Don't waste your charity on rich colleges

MARTIN KIMEL is a government lawyer in Washington.

ONE OF MY OLD law school classmates pledged at least $250,000 to Stanford Law School this year. Another gave at least $100,000, and 12 others donated $10,000 or more apiece. Then there's Philip H. Knight, the founder of Nike, who pledged $100 million as the lead gift for a new, $250-million campus for his alma mater, the Stanford Graduate School of Business.

I too feel privileged to have attended Stanford. But, as the end-of-year charitable-giving season is upon us, I question whether the hundreds of millions of dollars donated to major law and business schools couldn't be better spent.

To borrow a phrase I learned in property law class: Is donating money to a law or business school really the "highest and best" use of one's charitable contributions? And, more generally, are income tax deductions for such donations leading to some perverse results, like subsidizing "endowment races"?

There are just so many charitable dollars to go around. Even assuming that training college graduates to be lawyers is a net benefit to society and that most legal scholarship is socially useful — premises that are at least debatable — it's hard to argue that law schools at already wealthy universities are more deserving of support than a host of underfunded charities. The same goes for business schools.

Most major law and business schools simply don't need the money. Stanford University is sitting on an endowment of $15.2 billion.

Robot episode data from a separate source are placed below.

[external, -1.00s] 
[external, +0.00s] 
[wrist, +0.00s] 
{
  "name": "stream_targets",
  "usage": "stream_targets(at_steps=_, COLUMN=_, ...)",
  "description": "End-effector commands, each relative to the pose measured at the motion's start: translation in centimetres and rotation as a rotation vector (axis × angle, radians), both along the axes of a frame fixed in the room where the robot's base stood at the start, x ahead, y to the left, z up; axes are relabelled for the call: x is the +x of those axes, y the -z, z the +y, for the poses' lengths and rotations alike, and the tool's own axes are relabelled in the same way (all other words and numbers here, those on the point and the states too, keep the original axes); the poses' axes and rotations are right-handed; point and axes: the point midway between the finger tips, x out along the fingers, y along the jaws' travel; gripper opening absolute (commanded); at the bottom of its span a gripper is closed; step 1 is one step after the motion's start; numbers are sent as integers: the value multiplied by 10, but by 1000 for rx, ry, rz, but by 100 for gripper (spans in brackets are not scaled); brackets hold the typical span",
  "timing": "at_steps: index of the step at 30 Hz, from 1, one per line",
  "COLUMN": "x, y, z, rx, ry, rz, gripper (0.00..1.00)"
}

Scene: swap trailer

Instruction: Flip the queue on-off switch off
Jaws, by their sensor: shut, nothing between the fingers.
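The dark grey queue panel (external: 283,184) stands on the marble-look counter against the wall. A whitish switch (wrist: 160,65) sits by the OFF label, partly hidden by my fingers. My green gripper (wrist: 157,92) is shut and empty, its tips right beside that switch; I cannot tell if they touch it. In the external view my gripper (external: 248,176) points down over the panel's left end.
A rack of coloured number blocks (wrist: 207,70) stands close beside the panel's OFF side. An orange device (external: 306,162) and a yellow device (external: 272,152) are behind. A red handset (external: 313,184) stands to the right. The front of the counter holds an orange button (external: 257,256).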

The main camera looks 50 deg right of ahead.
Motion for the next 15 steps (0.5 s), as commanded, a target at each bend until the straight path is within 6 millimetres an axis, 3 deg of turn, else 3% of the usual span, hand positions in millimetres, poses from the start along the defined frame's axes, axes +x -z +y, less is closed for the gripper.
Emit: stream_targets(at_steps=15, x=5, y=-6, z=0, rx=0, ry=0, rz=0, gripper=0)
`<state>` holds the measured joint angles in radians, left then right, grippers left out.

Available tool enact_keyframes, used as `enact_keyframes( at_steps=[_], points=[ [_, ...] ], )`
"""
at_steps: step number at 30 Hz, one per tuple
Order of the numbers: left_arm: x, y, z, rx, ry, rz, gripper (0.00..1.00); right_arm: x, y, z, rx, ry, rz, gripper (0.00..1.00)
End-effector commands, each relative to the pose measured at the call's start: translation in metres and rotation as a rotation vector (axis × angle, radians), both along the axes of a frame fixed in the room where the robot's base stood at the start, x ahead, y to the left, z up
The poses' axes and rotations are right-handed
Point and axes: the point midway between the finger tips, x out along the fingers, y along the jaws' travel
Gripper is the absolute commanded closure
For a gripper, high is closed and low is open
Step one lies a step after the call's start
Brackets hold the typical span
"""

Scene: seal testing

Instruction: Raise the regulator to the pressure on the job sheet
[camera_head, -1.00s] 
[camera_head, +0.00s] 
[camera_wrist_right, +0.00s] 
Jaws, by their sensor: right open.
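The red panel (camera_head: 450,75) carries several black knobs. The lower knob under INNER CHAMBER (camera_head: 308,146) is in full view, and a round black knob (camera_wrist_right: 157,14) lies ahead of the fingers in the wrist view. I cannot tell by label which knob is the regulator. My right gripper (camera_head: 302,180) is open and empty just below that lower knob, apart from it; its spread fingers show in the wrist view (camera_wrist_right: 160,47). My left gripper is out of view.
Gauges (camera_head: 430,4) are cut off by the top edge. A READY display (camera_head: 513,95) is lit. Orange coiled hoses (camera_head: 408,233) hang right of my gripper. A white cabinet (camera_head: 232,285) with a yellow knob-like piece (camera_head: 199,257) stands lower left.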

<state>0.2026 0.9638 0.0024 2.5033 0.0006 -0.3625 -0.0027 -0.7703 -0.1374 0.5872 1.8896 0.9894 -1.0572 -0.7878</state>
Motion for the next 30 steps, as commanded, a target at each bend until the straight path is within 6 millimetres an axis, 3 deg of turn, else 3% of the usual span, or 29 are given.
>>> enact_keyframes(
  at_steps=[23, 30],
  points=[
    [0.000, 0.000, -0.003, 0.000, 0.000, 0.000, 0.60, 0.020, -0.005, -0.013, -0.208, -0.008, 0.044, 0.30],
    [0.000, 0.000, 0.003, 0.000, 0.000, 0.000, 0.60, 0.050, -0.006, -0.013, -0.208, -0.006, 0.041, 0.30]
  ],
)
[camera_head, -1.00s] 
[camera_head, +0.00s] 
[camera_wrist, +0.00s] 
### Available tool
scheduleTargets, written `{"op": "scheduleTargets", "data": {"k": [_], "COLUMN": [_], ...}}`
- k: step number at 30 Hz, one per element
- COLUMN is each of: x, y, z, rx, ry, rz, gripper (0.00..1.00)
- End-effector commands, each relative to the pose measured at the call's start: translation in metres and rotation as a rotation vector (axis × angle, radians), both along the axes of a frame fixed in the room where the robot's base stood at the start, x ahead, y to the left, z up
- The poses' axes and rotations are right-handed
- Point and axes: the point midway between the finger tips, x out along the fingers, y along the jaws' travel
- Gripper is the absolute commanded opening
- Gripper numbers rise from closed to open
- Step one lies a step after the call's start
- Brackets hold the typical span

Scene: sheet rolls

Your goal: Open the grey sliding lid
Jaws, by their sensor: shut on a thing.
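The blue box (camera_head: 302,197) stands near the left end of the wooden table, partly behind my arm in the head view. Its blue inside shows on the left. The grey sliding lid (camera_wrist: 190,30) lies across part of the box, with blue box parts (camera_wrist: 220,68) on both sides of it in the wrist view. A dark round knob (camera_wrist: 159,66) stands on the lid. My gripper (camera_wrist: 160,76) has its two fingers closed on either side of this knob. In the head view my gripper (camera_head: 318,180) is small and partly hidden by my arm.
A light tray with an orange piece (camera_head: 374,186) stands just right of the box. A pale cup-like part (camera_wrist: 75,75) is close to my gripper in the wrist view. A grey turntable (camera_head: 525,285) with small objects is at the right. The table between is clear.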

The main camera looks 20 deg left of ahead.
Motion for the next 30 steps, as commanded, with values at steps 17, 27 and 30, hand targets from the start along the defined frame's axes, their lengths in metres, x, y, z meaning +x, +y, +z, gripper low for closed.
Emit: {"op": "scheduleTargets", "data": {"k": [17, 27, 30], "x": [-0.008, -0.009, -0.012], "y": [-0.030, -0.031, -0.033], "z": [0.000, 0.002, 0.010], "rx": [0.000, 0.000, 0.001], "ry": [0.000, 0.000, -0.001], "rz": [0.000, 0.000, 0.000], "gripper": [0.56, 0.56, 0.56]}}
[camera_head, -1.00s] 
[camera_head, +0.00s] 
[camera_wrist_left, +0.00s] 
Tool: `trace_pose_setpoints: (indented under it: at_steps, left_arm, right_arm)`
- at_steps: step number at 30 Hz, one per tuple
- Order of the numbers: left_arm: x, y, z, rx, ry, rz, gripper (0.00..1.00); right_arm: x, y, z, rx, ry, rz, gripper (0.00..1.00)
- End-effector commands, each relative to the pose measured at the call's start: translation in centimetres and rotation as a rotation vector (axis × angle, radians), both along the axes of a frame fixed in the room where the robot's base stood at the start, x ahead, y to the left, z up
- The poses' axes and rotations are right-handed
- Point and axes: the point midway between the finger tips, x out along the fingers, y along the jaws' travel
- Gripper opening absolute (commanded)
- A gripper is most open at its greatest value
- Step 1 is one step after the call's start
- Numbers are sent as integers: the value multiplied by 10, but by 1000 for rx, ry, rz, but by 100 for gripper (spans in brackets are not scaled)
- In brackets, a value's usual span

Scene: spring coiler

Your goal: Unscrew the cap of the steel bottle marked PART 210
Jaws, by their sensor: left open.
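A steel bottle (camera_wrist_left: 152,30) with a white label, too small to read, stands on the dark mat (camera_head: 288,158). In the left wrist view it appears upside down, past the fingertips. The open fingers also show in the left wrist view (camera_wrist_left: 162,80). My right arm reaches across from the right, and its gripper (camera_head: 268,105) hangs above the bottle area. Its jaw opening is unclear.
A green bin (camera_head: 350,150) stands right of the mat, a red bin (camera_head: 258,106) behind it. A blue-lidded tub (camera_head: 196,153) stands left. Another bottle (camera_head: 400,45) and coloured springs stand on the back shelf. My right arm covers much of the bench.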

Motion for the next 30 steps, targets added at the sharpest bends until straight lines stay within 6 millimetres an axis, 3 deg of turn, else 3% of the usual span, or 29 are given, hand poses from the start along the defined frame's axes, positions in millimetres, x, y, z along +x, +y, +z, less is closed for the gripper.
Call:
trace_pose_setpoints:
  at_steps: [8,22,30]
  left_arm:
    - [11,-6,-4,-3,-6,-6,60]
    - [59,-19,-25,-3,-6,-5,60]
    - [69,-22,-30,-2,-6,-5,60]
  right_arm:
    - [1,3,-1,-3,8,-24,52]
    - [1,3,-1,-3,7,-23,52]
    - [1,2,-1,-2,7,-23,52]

Harvard's is nearly twice that. In 2004, the endowments of the 10 richest American universities were worth $78 billion — more than the gross domestic product of the world's 75 poorest nations combined, according to a study by the Institute for Jewish and Community Research.

Endowments have grown considerably since then. In fiscal year 2006 alone, the top 25 university endowments grew an average of about 16%. These large endowments often seem to serve little purpose other than to grow larger still (while paying hefty fees to money managers).

Not surprisingly, these universities often neglect to mention their healthy endowments when soliciting the taxdeductible donations they "need." Despite Stanford's huge endowment, last month the university announced a campaign to raise a record-breaking $4.3 billion by 2011, joining Columbia and Cornell in the select club of universities with $4-billion fund drives. Not to be outdone, Harvard is expected to launch a $5-billion campaign once it has a new president.

As part of Stanford's campaign, its graduate business school is seeking a stunning $500 million, half of that for the new campus. (The current one is pretty nice.) The school also wants $30 million for student financial aid.

But if these wealthy universities won't tap their endowments to provide adequate financial aid for law and MBA students, why should alumni and other donors fill the gap? It may make sense to subsidize students who are going into public interest law because of their relatively low earning potential, but it's another thing to make taxpayers (through deductions) subsidize law students who will earn starting salaries of $150,000 a year at big law firms or MBA students who will go to work for Goldman Sachs.

A large chunk of the money raised by law and business schools goes to "faculty support." But boosting the compensation of already well-paid law and business school faculty members (who often consult on the side) is of dubious social value.

The competition for faculty talent often doesn't benefit the students because the most promising or prolific scholars frequently aren't the best teachers. And at a societal level, little or no benefit results from this competition. For instance, whether Internet-law star and Stanford professor Lawrence Lessig, who previously taught at Harvard, teaches in Cambridge or Palo Alto makes little difference to society. His work will be published, and it will have influence, regardless.

In fact, financing professor poaching feeds a vicious cycle of ever-increasing faculty salaries. As business journalist Joe Nocera noted recently, competition usually causes prices to go down, but competition among universities for faculty and students actually causes prices and costs to rise because "the ever-upward spiral of bigger salaries and better facilities and all the rest of it makes the running of the university that much more expensive." In the words of John V. Lombardi, chancellor of the University of Massachusetts, "It's an arms race."

Our tax policy is upside down here and needs review. Taxpayers have an interest in supporting education. They do not have an interest in subsidizing "endowment races" that suck scarce philanthropic resources from underfunded charities. They do not have an interest in helping any one school snatch a professor from another. And they do not have an interest in driving up the already high costs of higher education.

GRANT-GIVING foundations are required to pay out a specified minimum percentage of their assets annually to maintain their taxexempt status. Congress should consider revising the tax code to impose a similar requirement on nonprofit universities as a way to discourage them from hoarding tax-deductible dollars that are needed elsewhere. It will have the opportunity to consider such steps when the Senate Finance Committee holds hearings next month on whether universities are abusing their taxexempt status.

Alumni should also take note. The point of charitable giving is to benefit society, not to buy favored admissions for your kids. There are 1,000 good ways to improve the world through philanthropy, but building fancier lecture halls and boosting law or business professors' salaries probably aren't two of them.